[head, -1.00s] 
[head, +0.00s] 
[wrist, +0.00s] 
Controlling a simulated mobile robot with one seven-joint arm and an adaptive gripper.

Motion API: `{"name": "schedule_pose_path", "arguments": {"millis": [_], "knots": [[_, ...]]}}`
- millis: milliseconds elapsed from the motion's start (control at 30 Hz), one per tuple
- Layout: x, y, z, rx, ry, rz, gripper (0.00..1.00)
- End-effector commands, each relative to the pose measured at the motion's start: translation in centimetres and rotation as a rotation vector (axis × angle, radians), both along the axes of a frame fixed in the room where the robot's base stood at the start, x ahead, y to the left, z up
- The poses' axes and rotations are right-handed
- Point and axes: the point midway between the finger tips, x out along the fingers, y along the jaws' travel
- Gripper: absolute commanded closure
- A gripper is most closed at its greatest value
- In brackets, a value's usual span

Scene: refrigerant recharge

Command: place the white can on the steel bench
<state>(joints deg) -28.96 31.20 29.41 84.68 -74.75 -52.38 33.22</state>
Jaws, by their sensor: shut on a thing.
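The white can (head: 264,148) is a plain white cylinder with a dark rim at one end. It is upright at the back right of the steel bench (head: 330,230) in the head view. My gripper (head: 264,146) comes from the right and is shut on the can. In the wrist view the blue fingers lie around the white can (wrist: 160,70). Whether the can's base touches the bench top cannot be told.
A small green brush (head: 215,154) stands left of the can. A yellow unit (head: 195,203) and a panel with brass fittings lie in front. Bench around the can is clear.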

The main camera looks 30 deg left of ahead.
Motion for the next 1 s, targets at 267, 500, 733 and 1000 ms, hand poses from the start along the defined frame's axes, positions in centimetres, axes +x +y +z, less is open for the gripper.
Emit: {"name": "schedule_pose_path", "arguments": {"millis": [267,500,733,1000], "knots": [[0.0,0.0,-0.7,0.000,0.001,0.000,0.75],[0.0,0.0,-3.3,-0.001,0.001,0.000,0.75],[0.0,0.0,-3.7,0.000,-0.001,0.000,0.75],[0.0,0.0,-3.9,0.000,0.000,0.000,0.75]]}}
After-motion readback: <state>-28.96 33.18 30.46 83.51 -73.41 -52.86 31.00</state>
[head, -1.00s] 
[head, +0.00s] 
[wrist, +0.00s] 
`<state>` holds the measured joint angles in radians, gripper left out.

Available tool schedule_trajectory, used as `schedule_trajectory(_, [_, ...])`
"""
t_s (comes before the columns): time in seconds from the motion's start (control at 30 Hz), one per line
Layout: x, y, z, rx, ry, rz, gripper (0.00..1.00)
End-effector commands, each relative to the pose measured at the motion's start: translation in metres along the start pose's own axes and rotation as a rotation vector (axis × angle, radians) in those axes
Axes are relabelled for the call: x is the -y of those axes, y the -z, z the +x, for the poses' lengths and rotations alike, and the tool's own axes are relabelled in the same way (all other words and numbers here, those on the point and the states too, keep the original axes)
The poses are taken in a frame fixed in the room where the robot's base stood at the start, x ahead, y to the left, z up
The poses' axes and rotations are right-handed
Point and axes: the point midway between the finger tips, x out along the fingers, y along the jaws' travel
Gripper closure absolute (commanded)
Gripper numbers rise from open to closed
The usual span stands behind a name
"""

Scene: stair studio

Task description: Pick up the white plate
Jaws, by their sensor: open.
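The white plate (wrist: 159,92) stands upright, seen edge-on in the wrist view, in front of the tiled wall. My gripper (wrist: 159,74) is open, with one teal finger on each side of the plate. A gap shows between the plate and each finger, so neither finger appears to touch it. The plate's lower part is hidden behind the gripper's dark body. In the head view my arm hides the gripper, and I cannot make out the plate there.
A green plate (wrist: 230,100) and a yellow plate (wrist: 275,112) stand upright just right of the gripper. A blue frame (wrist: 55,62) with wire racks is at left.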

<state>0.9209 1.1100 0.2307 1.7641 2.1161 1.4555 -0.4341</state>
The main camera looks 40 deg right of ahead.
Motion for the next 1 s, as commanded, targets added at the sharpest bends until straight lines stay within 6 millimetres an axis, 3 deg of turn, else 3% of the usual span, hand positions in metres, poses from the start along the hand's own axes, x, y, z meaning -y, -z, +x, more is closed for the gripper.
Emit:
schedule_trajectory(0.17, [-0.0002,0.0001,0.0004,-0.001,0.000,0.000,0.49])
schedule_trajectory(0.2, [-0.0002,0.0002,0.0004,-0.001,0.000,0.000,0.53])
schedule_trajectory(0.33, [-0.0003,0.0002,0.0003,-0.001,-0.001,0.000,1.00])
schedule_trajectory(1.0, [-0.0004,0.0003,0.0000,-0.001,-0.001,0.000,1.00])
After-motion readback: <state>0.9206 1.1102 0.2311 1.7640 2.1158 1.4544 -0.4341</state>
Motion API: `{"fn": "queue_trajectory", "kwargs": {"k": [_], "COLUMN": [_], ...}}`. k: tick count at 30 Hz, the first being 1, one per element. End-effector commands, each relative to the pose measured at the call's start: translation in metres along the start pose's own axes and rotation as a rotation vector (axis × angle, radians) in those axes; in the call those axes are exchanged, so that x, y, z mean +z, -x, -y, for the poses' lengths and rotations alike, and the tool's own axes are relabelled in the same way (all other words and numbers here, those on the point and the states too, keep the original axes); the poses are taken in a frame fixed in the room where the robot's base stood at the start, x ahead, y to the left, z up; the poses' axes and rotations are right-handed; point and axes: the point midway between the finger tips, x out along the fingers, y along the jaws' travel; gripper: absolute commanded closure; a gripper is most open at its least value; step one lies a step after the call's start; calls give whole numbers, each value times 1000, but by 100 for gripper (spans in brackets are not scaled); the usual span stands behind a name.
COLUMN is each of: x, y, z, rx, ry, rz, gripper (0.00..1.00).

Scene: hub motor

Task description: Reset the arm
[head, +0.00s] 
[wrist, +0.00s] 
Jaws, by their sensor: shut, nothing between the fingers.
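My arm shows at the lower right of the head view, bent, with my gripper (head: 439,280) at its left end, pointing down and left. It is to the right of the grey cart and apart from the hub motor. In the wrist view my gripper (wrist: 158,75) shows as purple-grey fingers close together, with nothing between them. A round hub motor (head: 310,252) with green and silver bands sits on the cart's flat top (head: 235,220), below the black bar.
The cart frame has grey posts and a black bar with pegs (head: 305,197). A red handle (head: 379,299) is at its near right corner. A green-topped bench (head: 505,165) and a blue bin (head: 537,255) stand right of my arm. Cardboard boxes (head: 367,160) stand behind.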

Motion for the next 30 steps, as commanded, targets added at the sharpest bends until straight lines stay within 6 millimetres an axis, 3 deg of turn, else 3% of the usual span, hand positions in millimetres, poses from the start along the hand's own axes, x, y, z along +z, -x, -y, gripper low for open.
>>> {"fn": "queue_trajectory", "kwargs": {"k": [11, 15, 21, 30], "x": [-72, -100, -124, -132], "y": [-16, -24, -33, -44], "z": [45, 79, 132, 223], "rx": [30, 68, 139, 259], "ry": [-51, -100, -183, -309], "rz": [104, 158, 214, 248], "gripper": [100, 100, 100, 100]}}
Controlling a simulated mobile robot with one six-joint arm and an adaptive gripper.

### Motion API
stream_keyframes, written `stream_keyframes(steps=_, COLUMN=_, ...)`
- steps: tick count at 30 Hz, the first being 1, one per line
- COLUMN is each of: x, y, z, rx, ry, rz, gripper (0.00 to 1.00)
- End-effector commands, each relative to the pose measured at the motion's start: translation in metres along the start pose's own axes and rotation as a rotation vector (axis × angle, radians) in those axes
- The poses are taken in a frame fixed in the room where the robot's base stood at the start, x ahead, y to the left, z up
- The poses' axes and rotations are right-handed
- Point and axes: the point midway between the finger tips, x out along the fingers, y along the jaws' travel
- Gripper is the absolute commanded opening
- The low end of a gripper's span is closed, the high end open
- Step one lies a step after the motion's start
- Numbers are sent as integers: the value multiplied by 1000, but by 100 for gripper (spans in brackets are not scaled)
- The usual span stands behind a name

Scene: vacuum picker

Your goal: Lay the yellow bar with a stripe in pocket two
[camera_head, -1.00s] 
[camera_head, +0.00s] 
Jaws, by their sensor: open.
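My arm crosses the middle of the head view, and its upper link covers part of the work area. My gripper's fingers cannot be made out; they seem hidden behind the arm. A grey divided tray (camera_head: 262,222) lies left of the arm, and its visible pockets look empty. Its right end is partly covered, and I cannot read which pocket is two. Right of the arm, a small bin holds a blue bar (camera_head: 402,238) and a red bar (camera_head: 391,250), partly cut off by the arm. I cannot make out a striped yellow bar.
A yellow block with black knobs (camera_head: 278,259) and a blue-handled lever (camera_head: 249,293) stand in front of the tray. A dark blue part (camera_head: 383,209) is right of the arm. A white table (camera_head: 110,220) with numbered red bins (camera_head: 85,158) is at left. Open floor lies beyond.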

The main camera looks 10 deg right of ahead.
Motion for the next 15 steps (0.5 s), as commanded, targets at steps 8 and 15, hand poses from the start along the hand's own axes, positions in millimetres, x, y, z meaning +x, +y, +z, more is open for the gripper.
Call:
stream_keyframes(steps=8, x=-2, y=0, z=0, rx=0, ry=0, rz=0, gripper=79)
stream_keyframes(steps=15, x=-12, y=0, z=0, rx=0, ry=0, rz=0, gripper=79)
━━━━━━━━
_Work to do_.
Quote exactly the stretch of lines above that starts at the first one and ends at the line with "- Layout: x, y, z, rx, ry, rz, gripper", and nothing beyond it.

_Output of the exercise_.
[head, -1.00s] 
[head, +0.00s] 
[wrist, +0.00s] 
Controlling a simulated mobile robot with one seven-joint arm and an adaptive gripper.

Motion API: `{"name": "schedule_pose_path", "arguments": {"millis": [_], "knots": [[_, ...]]}}`
- millis: milliseconds elapsed from the motion's start (control at 30 Hz), one per tuple
- Layout: x, y, z, rx, ry, rz, gripper (0.00..1.00)

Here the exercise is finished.